### Aim:
Everything in the data should be repeated exactly, save for the images.

### Provided data:
━━━━━━━━

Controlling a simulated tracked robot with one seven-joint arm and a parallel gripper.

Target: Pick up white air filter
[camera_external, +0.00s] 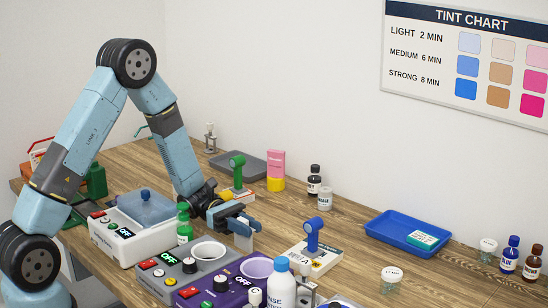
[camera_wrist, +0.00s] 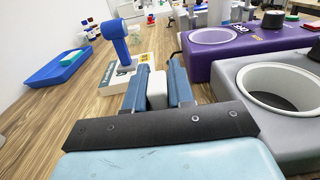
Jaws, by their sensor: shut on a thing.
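In the wrist view the white air filter (camera_wrist: 157,90) shows between the two blue fingers of my gripper (camera_wrist: 158,80). Its lower part is hidden there by the dark plate of the gripper. I cannot tell whether it touches the table.
A blue scanner-like tool (camera_external: 312,235) stands on a box close to the right. A grey machine (camera_external: 207,275) and a purple machine (camera_external: 240,290) stand in front. A blue tray (camera_external: 385,227) lies farther right. Bare wood (camera_external: 345,250) lies between.

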━━━━━━━━

### Result:
Controlling a simulated tracked robot with one seven-joint arm and a parallel gripper.

Target: Pick up white air filter
[camera_external, +0.00s] 
[camera_wrist, +0.00s] 
Jaws, by their sensor: shut on a thing.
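In the wrist view the white air filter (camera_wrist: 157,90) shows between the two blue fingers of my gripper (camera_wrist: 158,80). Its lower part is hidden there by the dark plate of the gripper. I cannot tell whether it touches the table.
A blue scanner-like tool (camera_external: 312,235) stands on a box close to the right. A grey machine (camera_external: 207,275) and a purple machine (camera_external: 240,290) stand in front. A blue tray (camera_external: 385,227) lies farther right. Bare wood (camera_external: 345,250) lies between.

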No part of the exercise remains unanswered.